The first paper, by Gokhale and Mullen, presents an experimental comparison of the growth characteristics of four code coverage measures (block, decision, c-use and p-use) as testing is increased. The experimental study confirms theoretical assumptions about the lognormal growth fot the test coverage measures, and the paper goes on to show how this coverage growth function can be used to control the testing process and to guide decisions about when to stop testing.
The second paper, by Souza, Anquetil, and Oliveira, presents an experimental study in which a survey is used to establish what documentation artifacts are the most important for software maintainers. The goal of the survey is to identify the importance of documentation artifacts in helping to understand a system. Seventy sux software practitioners were surveyed in a carefully planned and executed field study.

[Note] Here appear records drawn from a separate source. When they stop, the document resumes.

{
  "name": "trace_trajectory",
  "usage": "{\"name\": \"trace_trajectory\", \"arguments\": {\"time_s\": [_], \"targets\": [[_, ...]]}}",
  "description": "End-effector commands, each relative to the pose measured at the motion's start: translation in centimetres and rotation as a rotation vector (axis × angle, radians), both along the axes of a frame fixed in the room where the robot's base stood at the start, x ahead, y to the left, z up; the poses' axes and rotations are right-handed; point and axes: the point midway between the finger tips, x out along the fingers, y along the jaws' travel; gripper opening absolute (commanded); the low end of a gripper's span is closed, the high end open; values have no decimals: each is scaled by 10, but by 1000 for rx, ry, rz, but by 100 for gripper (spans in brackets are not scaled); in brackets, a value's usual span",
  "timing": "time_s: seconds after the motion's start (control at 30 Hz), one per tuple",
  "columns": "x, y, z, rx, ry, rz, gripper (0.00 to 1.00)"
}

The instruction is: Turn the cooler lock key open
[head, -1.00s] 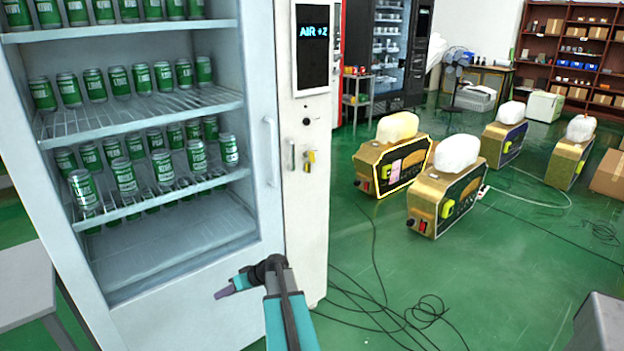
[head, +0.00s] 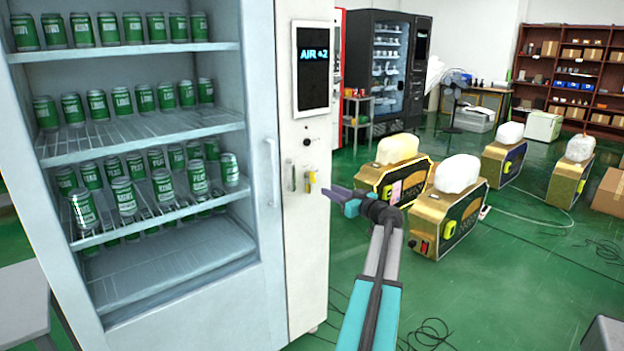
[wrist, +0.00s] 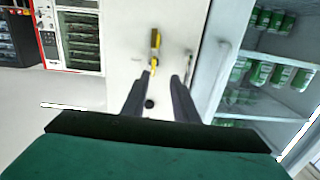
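The yellow lock key (head: 311,178) is on the white side panel of the cooler (head: 268,310), right of a small metal handle (head: 293,177). In the wrist view the yellow key (wrist: 155,42) shows just beyond the fingertips, with part of it near the left finger's tip. My gripper (head: 328,192) is at about the key's height in the head view, just right of it. In the wrist view my gripper (wrist: 165,80) has its two dark fingers apart with nothing between them. I cannot tell whether a fingertip touches the key.
The cooler's glass door, with its long handle (head: 271,172), shows green cans (head: 84,207) on shelves. A display (head: 313,68) sits above the lock. Gold machines (head: 447,205) stand on the green floor to the right. Black cables (head: 430,335) lie on the floor.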

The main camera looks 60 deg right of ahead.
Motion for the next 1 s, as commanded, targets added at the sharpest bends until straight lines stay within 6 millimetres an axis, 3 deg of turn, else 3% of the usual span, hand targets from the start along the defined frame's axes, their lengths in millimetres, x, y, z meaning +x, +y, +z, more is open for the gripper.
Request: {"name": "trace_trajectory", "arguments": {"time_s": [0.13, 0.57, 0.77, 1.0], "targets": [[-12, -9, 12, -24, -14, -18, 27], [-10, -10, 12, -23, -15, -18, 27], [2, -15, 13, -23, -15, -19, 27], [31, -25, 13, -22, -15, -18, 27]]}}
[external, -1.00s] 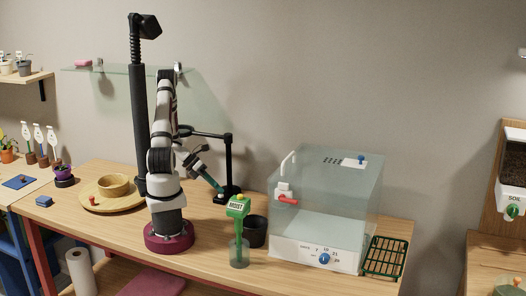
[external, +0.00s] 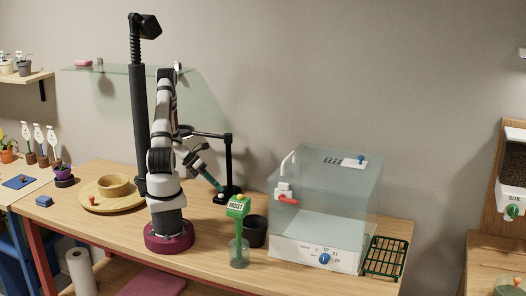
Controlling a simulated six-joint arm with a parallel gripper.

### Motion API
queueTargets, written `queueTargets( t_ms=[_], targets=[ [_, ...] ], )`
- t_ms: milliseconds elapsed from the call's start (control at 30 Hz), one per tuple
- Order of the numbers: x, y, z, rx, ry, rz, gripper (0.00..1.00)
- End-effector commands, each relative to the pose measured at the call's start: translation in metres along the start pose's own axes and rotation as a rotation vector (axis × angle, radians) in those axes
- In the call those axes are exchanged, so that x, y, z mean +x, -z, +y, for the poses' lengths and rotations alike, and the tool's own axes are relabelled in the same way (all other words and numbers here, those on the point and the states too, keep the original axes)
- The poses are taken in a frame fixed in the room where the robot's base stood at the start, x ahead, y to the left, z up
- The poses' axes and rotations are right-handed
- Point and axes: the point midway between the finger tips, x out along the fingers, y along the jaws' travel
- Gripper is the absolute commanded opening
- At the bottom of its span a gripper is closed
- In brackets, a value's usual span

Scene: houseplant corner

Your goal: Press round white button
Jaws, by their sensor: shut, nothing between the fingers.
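My gripper (external: 220,189) is shut and empty. It points down and to the right, with its teal fingertips at the black base (external: 232,195) of a post stand (external: 229,165). A small pale spot (external: 222,197) shows on that base just below the fingertips. It may be the round white button, but it is too small to be sure. I cannot tell whether the fingertips touch it or hover over it.
A green MOIST meter (external: 237,205) in a clear cup (external: 239,254) and a dark pot (external: 254,232) stand right of the gripper. A clear box (external: 326,205) with a blue knob (external: 324,258) is further right. A wooden tray (external: 112,203) lies left of my base.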

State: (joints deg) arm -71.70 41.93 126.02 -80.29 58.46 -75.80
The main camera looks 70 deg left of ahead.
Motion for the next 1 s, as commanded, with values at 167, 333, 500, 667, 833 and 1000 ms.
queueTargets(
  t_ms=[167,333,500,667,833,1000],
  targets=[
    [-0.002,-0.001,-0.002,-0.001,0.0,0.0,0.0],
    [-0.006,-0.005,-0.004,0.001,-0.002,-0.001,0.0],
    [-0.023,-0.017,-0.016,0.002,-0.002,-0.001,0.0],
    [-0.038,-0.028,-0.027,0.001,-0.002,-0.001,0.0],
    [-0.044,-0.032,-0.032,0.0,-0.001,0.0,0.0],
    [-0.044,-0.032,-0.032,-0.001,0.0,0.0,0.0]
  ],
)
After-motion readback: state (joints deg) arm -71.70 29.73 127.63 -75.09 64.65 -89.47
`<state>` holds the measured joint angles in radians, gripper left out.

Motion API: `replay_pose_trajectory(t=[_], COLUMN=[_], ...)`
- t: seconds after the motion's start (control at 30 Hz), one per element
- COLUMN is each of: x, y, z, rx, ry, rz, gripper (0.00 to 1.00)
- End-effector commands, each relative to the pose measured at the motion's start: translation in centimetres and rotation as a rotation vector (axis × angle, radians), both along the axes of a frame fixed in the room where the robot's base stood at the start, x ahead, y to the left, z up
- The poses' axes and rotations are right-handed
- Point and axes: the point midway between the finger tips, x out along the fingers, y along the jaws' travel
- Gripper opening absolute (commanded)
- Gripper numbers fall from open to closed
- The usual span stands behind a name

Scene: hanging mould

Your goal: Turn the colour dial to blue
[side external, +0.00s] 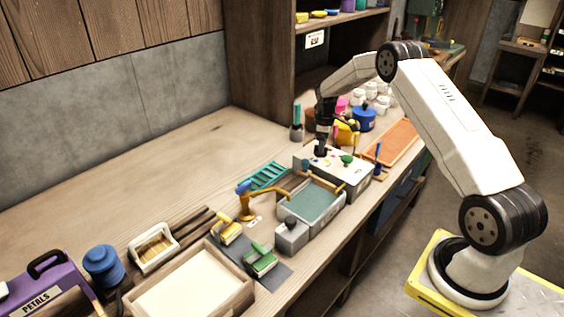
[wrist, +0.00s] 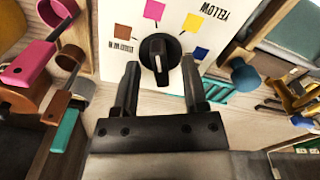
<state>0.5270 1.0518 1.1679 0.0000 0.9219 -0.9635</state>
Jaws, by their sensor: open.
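The colour dial (wrist: 158,62) is a black knob with a white line, on a white panel (wrist: 172,48). Around it are a brown patch (wrist: 122,31), a pink patch (wrist: 154,10), a yellow patch (wrist: 193,22) and a blue patch (wrist: 201,54). I cannot tell which patch the line marks. My gripper (wrist: 160,66) is open, with one finger on each side of the dial and a gap to each. In the side view my gripper (side external: 321,151) points down over the white-topped box (side external: 335,163) and hides the dial.
A blue pot (side external: 364,118) and white jars stand behind. The bench at left (side external: 130,180) is clear.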

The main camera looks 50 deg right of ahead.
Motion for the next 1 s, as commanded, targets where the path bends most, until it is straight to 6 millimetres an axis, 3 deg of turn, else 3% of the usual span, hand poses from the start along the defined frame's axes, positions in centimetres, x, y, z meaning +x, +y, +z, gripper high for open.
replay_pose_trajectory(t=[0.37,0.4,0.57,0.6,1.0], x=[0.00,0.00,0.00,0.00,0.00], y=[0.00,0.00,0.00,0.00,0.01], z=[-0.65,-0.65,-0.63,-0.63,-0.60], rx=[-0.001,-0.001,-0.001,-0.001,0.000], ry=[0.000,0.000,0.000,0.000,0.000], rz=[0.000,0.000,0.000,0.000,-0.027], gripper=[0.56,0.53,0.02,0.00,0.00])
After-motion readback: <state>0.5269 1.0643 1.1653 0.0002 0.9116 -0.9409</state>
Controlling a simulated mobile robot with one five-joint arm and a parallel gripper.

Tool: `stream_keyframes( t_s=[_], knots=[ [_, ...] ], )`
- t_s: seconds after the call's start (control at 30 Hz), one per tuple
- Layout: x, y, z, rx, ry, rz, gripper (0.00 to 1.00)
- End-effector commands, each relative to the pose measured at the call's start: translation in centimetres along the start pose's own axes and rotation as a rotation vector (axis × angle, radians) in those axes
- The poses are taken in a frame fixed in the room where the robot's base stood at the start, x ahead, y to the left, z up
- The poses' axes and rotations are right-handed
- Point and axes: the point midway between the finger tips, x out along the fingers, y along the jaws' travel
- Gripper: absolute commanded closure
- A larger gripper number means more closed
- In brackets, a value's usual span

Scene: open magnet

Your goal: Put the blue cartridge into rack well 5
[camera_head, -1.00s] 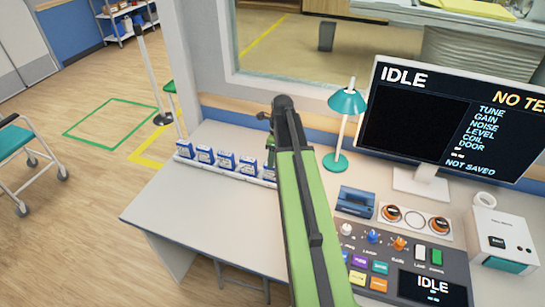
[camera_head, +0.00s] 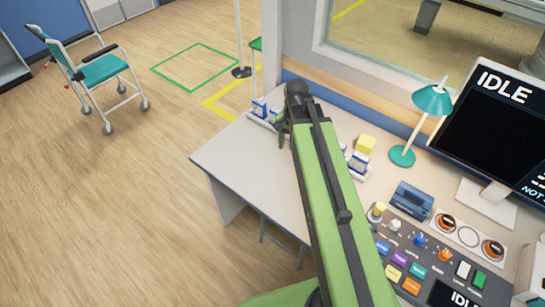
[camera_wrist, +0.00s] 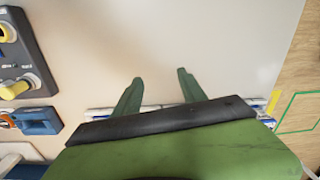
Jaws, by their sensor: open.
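A white rack (camera_head: 356,174) with several blue-and-white blocks, one of them a block (camera_head: 359,162) at its right end, lies along the back of the desk. My arm hides its middle, and I cannot read any well number. A blue unit (camera_head: 413,200) sits right of the rack. It also shows in the wrist view (camera_wrist: 38,121). I cannot tell which blue piece is the cartridge. My gripper (camera_wrist: 160,78) is open, with nothing between its fingers, over bare desk beside the rack. In the head view the gripper is mostly hidden by my arm.
A control console (camera_head: 415,250) with knobs and buttons fills the right front. The left part of the desk (camera_head: 240,155) is clear.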

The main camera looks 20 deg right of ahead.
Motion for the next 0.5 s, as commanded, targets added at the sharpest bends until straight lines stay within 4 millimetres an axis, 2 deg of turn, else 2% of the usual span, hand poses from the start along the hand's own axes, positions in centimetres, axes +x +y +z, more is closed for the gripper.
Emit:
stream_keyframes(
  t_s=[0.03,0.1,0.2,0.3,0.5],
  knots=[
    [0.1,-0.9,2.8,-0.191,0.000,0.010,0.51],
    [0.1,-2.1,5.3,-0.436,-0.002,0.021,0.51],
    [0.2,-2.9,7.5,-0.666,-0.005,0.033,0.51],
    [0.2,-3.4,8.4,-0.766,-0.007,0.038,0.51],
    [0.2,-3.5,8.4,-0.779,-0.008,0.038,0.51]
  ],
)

The third paper, by Sato, Bassi, Bravo, Goldman, and Kon, address the issue of tracking agile software projects. They use quantitative and qualitative methods to obtain data from source code, code repository, and team members of seven projects that used agile methods. The obtained results, and their, analysis, are used to provide guidelines for use of metrics to track agile software development projects.
The fourth paper, by Martins and Silva, proposes a methodology for defining, evaluating and improving software processes. A case study was performed to evaluate the methodology in the industry. Results on the improved process were gathered and analyzed. They reveal that the proposed methodology indeed helped the organization to improve its software product development process.
We close this letter by expressing our gratitude to all those who helped to produce this special issue. In particular, we thank Vic Basili for writing the inveted paper, the staff of JBCS for supporting our work, and last, but not least, all the reviewers of this special edition. We acknowledge their wonderful comments on the submmited material.